The Forton Lake Archaeology Project 2009 was set up in January of that year with the aim of recording, cataloguing and researching a selection of wrecks located on the shores of Forton Lake, a tidal inlet in Gosport, Hampshire (see the 'About Forton Lake' section, below).
This was the third archaeological project to take place at Forton Lake; in 1997, a member of the Hampshire & Wight Trust for Maritime Archaeology (HWTMA) took photographs and recorded basic measurements of five prominent vessels, and between 2006 and 2008 the Nautical Archaeology Society (NAS) joined forces with the HWTMA in the 'Forton Lake Archaeology Project'.
The fieldwork, research and subsequent results of this project provided the foundations for an independent follow-up project, which I launched in January 2009 under the name, 'Forton Lake Archaeology Project 2009'.
The project team consisted of myself and four others, all amateur archaeologists who had gained experience in the field through our participation in the 2008 season of the NAS/HWTMA project and our collective passion for maritime archaeology. Using the datum offset surveying method to create drawn records of each hulk, we focused our efforts on five sites in particular: a motor fishing vessel, a Second World War motor minesweeper, a clinker-built boat of unknown origin, a possible motor torpedo boat, and a small metal vessel on the north shore, also recording for the first time a wooden post structure on the south shore which may be the remains of a jetty or pontoon.
Planning for the project was completed by June 2009, and fieldwork took place between 20 June and 2 September. The written and sketched records produced during that summer of work are presented in this website.
Thanks for taking the time to visit, and please feel free to contact me with any comments.

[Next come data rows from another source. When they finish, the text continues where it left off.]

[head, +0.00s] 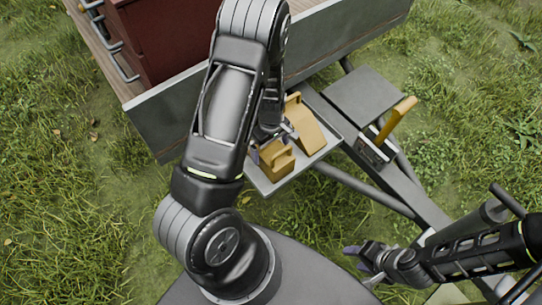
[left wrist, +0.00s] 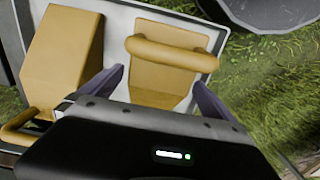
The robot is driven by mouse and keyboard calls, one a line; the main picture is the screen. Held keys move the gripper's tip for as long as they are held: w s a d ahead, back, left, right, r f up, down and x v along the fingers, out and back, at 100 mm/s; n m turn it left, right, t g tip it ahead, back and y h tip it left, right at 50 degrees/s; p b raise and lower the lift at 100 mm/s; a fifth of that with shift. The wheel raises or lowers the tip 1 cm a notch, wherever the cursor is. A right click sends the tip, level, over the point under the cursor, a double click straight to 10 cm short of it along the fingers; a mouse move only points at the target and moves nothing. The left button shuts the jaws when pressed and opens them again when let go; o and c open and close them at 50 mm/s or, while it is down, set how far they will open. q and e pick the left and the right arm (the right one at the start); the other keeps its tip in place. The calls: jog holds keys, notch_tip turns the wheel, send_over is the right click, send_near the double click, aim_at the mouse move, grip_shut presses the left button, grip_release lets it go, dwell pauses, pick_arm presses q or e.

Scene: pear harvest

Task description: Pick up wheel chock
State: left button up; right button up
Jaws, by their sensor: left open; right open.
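Two yellow wheel chocks with bar handles sit on a small grey tray (head: 266,188). The nearer chock (head: 275,165) is at the tray's front left, and the farther chock (head: 312,132) is beside it. My left gripper (head: 272,146) is open over the nearer chock, partly hiding it in the head view. In the left wrist view, the nearer chock (left wrist: 165,82) and its handle (left wrist: 172,54) show between and beyond the open fingers. The farther chock (left wrist: 62,50) is to the left there. Contact cannot be told. My right gripper (head: 362,262) is open and empty at the lower right.
The trailer bed (head: 330,38) with a dark red box (head: 165,40) stands behind the tray. A grey drawbar (head: 385,188) and a yellow-handled lever (head: 397,118) are to the right of the tray. Grass (head: 75,215) surrounds the trailer.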

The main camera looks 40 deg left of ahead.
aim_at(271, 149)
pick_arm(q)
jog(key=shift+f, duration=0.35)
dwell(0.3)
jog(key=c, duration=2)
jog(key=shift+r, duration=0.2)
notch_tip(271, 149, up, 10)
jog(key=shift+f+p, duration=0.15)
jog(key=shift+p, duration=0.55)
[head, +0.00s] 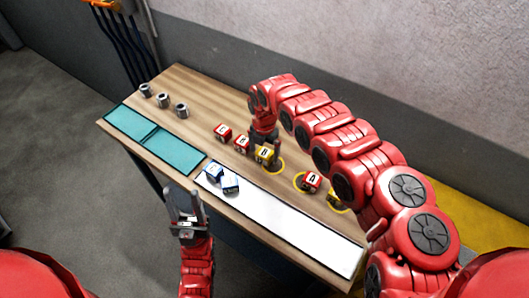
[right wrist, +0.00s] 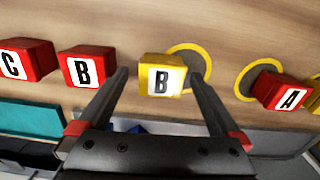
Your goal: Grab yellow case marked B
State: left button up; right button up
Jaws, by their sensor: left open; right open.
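The yellow case marked B (head: 264,154) stands on the wooden table, and its letter faces the camera in the right wrist view (right wrist: 161,75). My right gripper (right wrist: 160,80) is open, with one finger on each side of the yellow case. The fingers do not visibly grip it; contact cannot be told. My left gripper (head: 184,205) is open and empty in front of the table's near edge.
Red cases marked C (right wrist: 25,62) and B (right wrist: 86,66) stand left of the yellow case. A red case A (head: 312,181) stands to the right. Yellow rings (right wrist: 205,62) mark the table. Blue cases (head: 221,178) lie near a white strip (head: 290,222). Metal cylinders (head: 163,100) stand at far left.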

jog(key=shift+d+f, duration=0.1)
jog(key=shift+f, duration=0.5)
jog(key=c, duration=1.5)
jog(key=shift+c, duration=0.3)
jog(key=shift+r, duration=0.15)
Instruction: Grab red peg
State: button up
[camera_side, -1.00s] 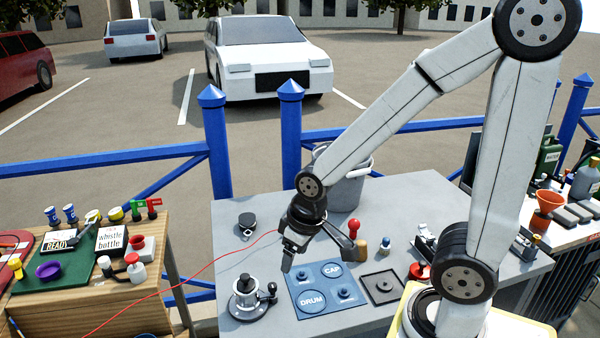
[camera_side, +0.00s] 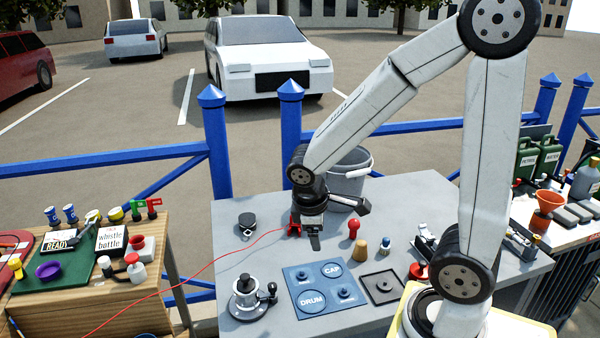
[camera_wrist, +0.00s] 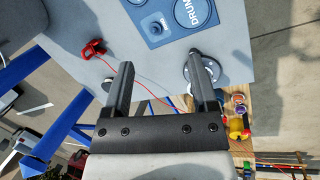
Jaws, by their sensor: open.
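A small upright red peg with a round head (camera_side: 354,228) stands on the grey table, just right of my gripper, behind a wooden peg. A red clip-like piece (camera_side: 295,224) with a thin red cord is just left of my gripper; I cannot tell whether it counts as a peg. It also shows in the wrist view (camera_wrist: 93,48), left of the left finger and apart from it. My gripper (camera_side: 338,226) is open and empty above the table. In the wrist view its fingers (camera_wrist: 161,60) are wide apart with bare table and the cord beyond them.
A wooden peg (camera_side: 360,249) and a blue-and-white peg (camera_side: 385,244) stand nearby. A blue DRUM/CAP board (camera_side: 328,305) lies in front, with a metal winch (camera_side: 248,298) on its left. A grey bucket (camera_side: 348,182) is behind my gripper.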

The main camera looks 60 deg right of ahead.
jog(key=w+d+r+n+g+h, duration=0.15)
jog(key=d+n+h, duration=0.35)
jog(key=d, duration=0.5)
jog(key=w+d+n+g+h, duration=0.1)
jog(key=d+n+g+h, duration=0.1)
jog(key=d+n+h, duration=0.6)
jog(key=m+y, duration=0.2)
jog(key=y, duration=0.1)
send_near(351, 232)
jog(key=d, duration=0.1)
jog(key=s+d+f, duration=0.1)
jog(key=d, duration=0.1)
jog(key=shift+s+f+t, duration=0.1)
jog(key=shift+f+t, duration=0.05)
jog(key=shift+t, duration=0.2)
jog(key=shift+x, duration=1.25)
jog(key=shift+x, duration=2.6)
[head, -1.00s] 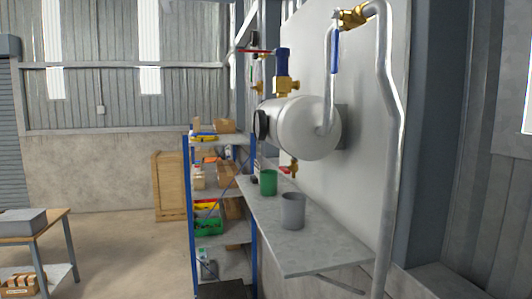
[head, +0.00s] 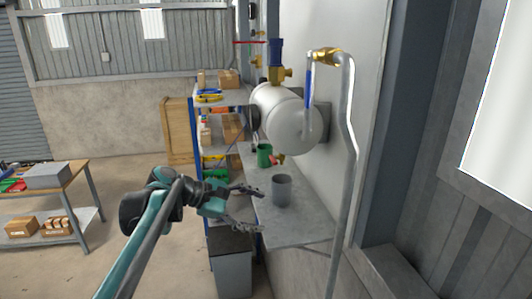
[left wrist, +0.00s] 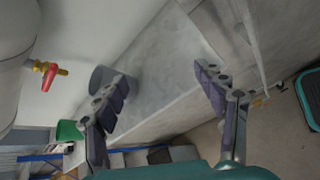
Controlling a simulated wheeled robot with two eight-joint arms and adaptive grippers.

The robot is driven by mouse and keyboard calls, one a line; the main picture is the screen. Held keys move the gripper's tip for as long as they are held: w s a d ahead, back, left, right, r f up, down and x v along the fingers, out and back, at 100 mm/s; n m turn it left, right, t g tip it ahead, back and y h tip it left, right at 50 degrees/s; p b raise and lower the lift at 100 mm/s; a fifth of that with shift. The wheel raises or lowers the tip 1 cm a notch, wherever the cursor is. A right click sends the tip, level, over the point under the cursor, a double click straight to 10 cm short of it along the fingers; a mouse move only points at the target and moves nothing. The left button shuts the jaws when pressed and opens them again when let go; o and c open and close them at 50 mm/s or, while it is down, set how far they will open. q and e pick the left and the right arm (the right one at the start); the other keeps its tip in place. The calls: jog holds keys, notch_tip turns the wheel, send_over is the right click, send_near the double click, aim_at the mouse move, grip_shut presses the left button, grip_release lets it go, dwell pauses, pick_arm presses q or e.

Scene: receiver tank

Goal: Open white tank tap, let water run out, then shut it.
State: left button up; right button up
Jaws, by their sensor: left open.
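The white tank (head: 287,117) is mounted on the wall above a grey shelf. Its small brass tap with a red handle (head: 278,159) hangs under the tank; it also shows at the left of the left wrist view (left wrist: 48,72). I cannot tell whether the tap is open; no water is visible. A green cup (head: 264,152) stands near the tap and a grey cup (head: 281,192) nearer me. My left gripper (head: 258,209) is open and empty, left of the grey cup near the shelf's outer edge, apart from the tap. My right gripper is out of view.
The wall shelf (head: 292,230) has bare room around the grey cup. A vertical pipe (head: 346,150) with a blue-handled brass valve (head: 326,56) stands at right. A blue-framed rack (head: 221,97) with boxes is behind. A grey bin (head: 232,272) stands below the arm.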

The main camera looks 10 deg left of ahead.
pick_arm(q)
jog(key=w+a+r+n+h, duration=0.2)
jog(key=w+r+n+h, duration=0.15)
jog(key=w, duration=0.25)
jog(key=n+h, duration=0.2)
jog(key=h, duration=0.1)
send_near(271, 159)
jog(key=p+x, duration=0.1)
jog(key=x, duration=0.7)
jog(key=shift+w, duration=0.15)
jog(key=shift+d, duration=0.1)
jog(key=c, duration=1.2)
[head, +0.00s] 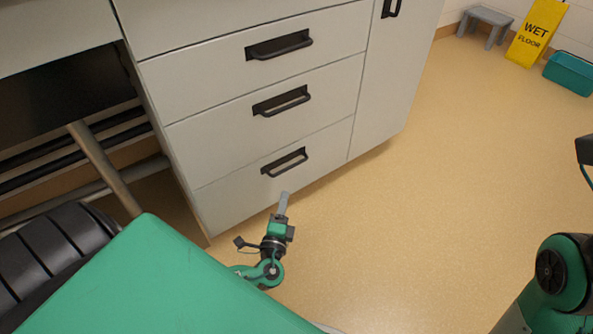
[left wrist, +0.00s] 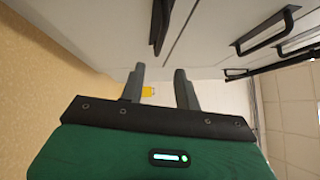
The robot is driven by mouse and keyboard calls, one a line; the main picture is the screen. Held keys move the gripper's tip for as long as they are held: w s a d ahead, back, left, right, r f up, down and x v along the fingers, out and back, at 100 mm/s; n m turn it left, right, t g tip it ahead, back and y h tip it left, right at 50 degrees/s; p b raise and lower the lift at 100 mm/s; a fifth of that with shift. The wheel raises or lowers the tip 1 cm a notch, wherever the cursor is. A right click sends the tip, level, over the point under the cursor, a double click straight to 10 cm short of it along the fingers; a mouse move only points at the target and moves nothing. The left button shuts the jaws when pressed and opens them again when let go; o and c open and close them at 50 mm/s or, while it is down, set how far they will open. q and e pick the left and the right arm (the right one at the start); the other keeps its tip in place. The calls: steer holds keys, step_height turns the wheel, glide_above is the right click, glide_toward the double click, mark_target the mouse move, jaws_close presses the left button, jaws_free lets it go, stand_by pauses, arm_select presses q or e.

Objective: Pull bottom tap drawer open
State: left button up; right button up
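The bottom drawer (head: 232,190) of the grey cabinet is shut, its front level with the drawers above. Its black bar handle (head: 285,162) is clear in the head view. My left gripper (head: 284,197) is just below that handle in the picture, apart from it. In the left wrist view, the two grey fingers of the left gripper (left wrist: 157,75) stand apart with nothing between them. A dark handle (left wrist: 160,25), which looks like the bottom drawer's, is above the fingers there. My right arm shows at the right edge of the head view; its fingers do not show.
The middle drawer handle (head: 282,101) and upper drawer handle (head: 279,45) are above. A cabinet door (head: 385,95) is to the right. The tan floor (head: 430,210) is clear. A yellow wet-floor sign (head: 537,35), grey stool (head: 487,20) and teal bin (head: 570,73) stand far right.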

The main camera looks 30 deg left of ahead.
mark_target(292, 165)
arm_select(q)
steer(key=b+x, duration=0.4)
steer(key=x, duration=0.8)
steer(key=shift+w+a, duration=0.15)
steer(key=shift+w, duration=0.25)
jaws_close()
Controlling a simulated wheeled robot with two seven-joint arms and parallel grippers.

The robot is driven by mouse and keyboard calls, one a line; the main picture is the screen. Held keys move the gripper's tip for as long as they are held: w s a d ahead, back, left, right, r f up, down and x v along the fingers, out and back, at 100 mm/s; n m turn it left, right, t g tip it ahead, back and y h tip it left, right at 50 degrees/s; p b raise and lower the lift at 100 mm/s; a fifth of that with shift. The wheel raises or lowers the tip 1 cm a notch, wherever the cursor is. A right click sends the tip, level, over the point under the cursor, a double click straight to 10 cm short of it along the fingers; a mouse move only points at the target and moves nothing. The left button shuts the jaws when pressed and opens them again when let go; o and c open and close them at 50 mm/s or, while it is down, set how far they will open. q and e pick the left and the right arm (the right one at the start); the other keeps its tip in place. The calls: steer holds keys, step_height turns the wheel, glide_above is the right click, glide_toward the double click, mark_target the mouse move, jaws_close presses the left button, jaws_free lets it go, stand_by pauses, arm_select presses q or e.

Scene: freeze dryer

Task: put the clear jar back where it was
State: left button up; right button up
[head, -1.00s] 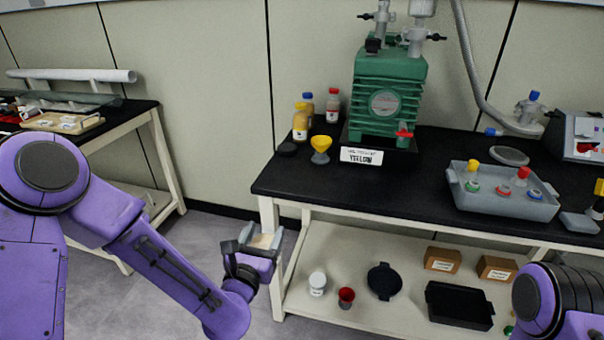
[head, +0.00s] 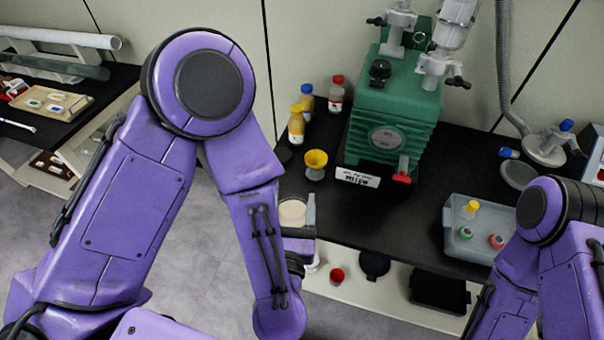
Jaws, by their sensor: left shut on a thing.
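My left gripper (head: 297,214) is at the front left corner of the black bench, partly hidden by my left forearm. It is shut on a round clear jar (head: 293,212) with pale beige contents, seen from above. One finger shows on the jar's right side. I cannot tell whether the jar touches the bench. My right arm shows at the lower right, but its gripper is out of view.
The black bench (head: 385,225) holds a yellow funnel-like cup (head: 315,163), several capped bottles, a green pump (head: 390,115) and a grey tray (head: 456,238) of small capped vials. Bare benchtop lies between the pump and the front edge. A red cup (head: 337,276) stands on the lower shelf.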

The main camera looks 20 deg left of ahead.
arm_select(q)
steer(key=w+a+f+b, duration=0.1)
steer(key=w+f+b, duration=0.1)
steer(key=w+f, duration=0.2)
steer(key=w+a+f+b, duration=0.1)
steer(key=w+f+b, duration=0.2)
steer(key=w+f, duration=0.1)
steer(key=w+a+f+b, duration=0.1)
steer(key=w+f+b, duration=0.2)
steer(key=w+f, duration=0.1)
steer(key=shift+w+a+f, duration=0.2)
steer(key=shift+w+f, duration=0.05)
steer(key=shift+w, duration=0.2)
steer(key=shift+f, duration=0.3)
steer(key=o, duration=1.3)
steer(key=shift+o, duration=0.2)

Co-ordinator, Forton Lake Archaeology Project 2009
About Forton Lake
Forton Lake, known locally as 'Forton Creek', is a tidal inlet off Portsmouth Harbour, situated in the town of Gosport.
In use since at least the 17th century, when a tide mill operated on the western side of the lake, and possibly for several centuries prior with the presence of a brick kiln, a clay quarry and a lime kiln, Forton Lake is home to thirty-five hulked vessels of varying shapes, sizes and purposes. Most of these owe their condition to a boatyard which was run by local resident Fred Watts and was operational on the south shore between the late 1930s and its closure in 1959.
The most prominent of the Forton Lake wrecks in historical terms is perhaps the former Gosport Ferry VADNE, which served the people of Gosport and Portsmouth as they travelled across the harbour between 1939 and 1965; the largest vessel, the former minesweeper MMS 293, saw active service during the Second World War with the Expeditionary Force of the Allied Naval Commander-in-Chief, and was brought to the lake in 1950, sold to the Watts boatyard.
The lake has been a place of interest among locals for many decades, but it has only been since the turn of the millennium that the archaeological significance of the area has been investigated and a comprehensive record made publicly available.
Even in the present day, the fleet of wrecks at Forton Lake continues to grow, with two more prominent vessels, formerly berthed at the Maritime Workshop boatyard on Ferrol Road at the western side, being beached in 2014 and 2015 respectively.
While any commercial operations have long since ceased, the lake continues to be used for leisure activities such as angling, kayaking and creative photography.